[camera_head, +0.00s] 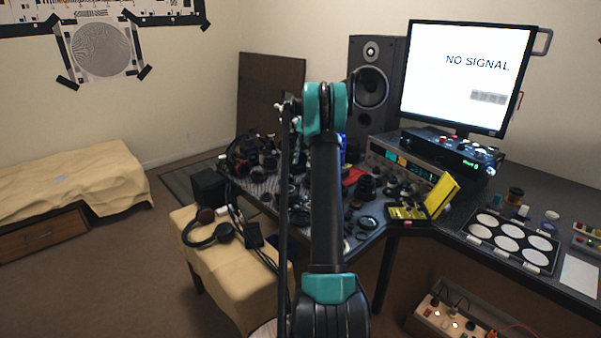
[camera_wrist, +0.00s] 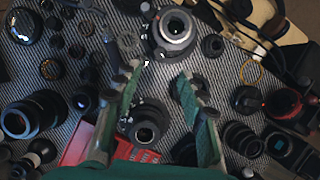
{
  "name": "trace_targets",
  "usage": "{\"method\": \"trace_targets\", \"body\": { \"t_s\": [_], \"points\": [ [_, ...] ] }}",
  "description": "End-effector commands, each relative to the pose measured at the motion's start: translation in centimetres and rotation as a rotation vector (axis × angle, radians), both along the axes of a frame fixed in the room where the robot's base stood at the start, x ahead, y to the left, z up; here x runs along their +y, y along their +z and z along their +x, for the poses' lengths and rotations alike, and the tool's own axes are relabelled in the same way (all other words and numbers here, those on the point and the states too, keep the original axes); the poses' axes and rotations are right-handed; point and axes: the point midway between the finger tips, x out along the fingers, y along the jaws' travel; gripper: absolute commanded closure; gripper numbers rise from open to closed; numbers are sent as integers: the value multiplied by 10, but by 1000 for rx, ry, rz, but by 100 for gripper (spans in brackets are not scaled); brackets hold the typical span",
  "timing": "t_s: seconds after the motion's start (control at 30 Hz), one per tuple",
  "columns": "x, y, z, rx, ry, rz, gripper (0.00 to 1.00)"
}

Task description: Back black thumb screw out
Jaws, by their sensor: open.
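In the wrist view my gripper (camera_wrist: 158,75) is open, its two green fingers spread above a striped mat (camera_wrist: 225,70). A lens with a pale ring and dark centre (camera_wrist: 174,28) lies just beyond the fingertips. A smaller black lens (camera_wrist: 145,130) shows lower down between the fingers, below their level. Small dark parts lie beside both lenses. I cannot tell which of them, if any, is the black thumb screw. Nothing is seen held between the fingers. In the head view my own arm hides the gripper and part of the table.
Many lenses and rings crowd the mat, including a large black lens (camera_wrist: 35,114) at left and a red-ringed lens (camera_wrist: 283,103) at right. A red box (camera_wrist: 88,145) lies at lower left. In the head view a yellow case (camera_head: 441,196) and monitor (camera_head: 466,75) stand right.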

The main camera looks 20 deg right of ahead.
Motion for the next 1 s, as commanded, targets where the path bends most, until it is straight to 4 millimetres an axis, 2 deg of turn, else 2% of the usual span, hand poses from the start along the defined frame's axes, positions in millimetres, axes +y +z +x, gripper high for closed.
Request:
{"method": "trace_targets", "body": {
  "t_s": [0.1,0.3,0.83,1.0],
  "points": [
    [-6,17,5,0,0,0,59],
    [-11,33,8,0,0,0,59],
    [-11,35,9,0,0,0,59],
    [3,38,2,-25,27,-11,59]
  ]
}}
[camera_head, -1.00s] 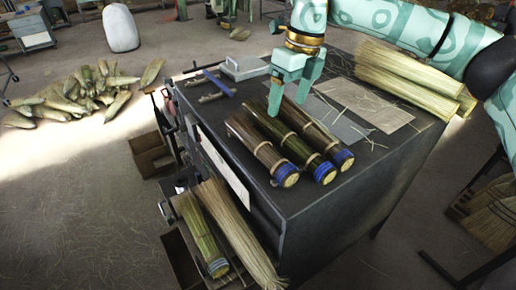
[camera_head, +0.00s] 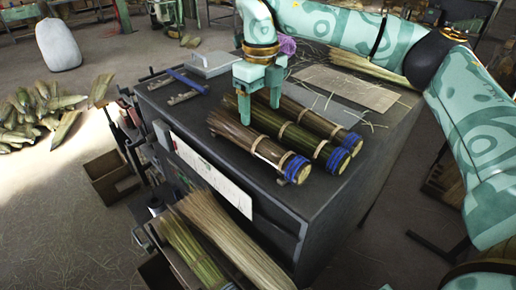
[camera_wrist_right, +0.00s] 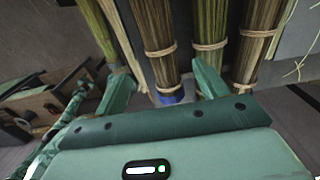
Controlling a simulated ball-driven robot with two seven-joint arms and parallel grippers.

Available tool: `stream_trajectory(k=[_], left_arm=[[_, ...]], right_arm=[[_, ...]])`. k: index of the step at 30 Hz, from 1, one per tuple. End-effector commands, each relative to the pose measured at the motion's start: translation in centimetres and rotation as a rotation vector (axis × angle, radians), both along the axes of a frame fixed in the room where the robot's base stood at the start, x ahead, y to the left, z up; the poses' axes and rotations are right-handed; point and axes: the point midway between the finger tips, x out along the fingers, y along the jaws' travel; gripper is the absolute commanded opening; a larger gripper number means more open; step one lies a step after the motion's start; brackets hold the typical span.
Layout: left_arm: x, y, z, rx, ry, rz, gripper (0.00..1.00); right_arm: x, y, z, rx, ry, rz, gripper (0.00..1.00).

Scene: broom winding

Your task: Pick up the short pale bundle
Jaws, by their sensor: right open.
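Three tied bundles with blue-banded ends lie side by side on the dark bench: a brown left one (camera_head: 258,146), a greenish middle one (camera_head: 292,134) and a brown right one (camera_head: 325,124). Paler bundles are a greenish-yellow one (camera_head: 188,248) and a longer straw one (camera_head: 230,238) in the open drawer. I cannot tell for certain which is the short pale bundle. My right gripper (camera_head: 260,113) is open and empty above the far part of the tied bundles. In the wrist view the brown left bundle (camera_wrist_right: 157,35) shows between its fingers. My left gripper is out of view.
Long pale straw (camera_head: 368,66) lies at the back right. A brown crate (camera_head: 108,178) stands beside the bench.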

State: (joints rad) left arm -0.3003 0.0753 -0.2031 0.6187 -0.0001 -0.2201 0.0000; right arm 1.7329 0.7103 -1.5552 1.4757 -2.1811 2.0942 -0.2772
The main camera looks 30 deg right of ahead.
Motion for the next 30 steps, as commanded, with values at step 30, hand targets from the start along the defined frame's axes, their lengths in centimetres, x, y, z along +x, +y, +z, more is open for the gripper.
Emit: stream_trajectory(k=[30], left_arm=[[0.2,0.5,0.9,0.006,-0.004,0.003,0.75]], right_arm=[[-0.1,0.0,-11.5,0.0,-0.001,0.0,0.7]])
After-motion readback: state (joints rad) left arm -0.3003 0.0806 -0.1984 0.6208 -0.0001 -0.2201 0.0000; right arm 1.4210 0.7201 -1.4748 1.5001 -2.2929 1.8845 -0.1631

______

_WORK TO DO_
Give only the count of lines in the data that include the string "next".

_SOLUTION FOR THIS TASK_
2